Wednesday, February 25, 2009
Monday, February 16, 2009
Black Rain (1989)
Nora's Nite
Tom Mes on Yusaku Matsuda:
To gauge the impact and enduring popularity of Yusaku Matsuda in Japan, one need only walk into a Tokyo bookstore. In the cinema section, at least half a shelf will be taken up by photo books, essays, tributes and biographies of the late actor. Toyshops stock action figures and dolls, both vintage and new, based on his best-loved characters. In the numerous second-hand video stores of the Jimbocho area, it's easy to pick out Matsuda's films among the thousands of brightly coloured boxes: his are the ones that are twice as expensive as everything else.
Yusaku Matsuda is a phenomenon. His early death in 1989 at the age of forty has given him the kind of idolised immortality that the rest of the world bestows upon the likes of James Dean, Steve McQueen and Bruce Lee. The comparison with these giants is valid in more ways than one. Matsuda had a bit of all three: looks, acting range, cool machismo and a flair for action.

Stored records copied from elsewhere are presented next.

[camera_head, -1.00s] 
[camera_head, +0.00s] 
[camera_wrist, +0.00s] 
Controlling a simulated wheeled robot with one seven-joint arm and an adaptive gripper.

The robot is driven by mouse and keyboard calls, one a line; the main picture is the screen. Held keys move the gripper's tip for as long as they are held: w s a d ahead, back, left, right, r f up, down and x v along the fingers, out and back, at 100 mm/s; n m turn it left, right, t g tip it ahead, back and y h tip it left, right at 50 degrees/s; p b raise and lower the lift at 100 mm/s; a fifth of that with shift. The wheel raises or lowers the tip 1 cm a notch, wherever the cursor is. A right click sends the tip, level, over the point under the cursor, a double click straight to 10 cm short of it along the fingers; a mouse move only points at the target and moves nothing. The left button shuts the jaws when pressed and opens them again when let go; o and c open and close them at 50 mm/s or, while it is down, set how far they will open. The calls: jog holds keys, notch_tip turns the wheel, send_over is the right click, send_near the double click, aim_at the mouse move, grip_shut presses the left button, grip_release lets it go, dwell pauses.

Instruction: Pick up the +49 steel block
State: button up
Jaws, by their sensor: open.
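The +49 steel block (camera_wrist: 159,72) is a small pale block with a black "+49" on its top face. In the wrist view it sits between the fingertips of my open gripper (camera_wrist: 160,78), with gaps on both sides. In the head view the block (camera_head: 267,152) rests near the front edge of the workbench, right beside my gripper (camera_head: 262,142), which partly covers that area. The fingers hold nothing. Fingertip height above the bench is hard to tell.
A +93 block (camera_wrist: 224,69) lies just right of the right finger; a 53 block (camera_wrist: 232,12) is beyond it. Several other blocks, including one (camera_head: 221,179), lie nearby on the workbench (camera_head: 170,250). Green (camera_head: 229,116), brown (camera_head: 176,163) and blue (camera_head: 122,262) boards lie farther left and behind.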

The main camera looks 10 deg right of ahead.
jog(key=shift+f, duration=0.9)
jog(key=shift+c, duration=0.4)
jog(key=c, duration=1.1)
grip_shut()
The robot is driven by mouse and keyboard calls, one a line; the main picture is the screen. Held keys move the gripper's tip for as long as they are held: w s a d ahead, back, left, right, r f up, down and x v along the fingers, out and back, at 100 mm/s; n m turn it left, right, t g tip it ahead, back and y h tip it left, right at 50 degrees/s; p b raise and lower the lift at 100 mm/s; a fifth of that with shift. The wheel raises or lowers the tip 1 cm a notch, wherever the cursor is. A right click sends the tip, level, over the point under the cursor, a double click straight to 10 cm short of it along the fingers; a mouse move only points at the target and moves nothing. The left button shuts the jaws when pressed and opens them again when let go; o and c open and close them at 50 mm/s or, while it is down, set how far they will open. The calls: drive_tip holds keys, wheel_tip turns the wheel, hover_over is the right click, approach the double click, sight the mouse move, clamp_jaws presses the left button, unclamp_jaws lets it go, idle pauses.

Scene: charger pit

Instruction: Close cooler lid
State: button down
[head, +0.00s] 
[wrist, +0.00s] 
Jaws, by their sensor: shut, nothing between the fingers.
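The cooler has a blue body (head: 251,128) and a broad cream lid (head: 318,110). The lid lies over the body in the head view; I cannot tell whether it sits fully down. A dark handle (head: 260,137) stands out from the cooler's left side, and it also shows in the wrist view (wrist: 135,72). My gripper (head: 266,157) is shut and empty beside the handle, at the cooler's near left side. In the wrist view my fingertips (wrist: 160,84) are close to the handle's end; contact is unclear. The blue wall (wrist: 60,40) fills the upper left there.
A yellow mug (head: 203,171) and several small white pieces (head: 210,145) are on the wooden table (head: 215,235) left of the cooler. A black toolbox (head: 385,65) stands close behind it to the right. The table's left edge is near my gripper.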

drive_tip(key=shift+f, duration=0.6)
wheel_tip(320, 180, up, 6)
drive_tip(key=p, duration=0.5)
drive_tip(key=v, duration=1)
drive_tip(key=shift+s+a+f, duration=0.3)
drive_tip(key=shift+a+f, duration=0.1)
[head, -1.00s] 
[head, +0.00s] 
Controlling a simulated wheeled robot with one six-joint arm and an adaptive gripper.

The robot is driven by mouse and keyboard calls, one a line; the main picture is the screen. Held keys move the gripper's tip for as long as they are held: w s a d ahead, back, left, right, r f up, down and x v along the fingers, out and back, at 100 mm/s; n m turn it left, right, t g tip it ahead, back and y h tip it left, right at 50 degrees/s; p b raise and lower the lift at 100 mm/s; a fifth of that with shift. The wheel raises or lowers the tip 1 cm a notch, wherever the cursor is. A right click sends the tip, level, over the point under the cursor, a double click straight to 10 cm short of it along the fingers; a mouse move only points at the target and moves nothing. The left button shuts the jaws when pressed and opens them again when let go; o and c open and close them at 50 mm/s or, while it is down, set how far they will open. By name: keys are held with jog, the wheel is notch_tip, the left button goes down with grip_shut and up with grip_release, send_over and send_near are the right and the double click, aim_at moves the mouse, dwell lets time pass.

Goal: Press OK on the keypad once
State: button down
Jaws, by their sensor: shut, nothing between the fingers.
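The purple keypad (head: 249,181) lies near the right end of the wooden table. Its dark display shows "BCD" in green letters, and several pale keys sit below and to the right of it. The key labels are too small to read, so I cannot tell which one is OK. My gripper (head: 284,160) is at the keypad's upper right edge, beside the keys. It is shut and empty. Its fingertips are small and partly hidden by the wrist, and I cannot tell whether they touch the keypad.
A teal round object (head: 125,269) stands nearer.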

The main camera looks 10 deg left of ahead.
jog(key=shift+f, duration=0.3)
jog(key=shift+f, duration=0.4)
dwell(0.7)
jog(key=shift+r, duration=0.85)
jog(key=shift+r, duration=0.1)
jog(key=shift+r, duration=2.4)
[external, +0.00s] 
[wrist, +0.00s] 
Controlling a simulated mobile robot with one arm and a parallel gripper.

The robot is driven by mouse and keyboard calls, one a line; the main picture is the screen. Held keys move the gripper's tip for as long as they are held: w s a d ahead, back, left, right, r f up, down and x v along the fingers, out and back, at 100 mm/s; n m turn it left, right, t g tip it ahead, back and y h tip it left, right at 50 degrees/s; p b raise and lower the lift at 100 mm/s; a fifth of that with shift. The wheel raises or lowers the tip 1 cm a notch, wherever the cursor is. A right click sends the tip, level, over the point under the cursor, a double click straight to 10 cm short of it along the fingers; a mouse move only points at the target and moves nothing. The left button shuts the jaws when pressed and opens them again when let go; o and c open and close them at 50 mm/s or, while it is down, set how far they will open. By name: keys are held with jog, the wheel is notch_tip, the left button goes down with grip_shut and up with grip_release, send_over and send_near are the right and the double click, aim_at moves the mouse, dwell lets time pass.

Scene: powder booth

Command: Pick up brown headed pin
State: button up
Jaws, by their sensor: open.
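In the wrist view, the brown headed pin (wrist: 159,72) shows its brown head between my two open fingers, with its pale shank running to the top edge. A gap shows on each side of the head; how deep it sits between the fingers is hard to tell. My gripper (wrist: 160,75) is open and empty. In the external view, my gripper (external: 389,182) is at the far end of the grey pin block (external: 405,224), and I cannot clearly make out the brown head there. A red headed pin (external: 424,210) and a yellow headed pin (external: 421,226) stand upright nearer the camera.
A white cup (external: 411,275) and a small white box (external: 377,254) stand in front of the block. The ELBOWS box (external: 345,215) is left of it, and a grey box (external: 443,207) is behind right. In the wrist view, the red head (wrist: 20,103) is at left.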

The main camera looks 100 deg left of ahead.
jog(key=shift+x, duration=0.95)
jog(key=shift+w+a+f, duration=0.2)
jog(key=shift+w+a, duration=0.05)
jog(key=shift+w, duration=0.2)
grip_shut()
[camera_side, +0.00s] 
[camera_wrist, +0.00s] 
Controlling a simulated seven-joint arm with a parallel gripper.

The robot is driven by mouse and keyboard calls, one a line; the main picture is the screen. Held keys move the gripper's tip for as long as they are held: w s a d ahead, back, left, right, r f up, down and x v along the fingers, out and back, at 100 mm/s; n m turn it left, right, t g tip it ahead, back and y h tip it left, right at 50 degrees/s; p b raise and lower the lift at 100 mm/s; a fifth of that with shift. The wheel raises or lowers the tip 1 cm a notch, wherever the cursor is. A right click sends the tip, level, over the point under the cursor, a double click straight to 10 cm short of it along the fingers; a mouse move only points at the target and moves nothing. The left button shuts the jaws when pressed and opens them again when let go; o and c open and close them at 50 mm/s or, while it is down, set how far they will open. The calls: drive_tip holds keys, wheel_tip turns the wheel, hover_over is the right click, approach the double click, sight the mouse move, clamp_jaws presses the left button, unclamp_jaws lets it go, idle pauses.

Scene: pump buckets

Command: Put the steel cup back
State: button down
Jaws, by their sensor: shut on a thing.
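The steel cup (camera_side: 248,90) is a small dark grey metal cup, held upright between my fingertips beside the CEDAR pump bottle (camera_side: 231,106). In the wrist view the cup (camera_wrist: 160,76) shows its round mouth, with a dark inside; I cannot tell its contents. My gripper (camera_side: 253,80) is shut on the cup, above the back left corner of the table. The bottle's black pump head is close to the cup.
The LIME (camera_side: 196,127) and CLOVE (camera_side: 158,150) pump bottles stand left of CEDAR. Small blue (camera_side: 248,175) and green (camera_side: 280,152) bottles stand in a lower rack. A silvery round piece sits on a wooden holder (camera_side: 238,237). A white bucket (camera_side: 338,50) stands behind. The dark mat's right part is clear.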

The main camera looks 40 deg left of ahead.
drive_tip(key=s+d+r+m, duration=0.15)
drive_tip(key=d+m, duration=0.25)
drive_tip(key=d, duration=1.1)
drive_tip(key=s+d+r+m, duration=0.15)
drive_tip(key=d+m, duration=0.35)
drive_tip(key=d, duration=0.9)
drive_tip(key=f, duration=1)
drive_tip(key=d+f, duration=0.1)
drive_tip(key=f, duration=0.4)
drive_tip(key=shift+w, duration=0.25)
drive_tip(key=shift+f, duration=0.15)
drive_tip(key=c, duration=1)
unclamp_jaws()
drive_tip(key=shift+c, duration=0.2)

Yet, Matsuda remains a virtual unknown outside his home country. His misfortune was to have shot to fame at a time when the rest of the world had virtually forgotten that Japan even had a film industry: Matsuda reached his peak in the 80s, the most maligned decade in the annals of Japanese film history as seen through western eyes. Whereas stars of previous eras - Mifune, Takakura, Sugawara, Kaji - deservedly enjoy adulation beyond their own borders, Matsuda - who should be mentioned in the same breath - remains hidden from Western eyes, his work relegated to the dusty basement of Japanese cinema where few white men ever venture.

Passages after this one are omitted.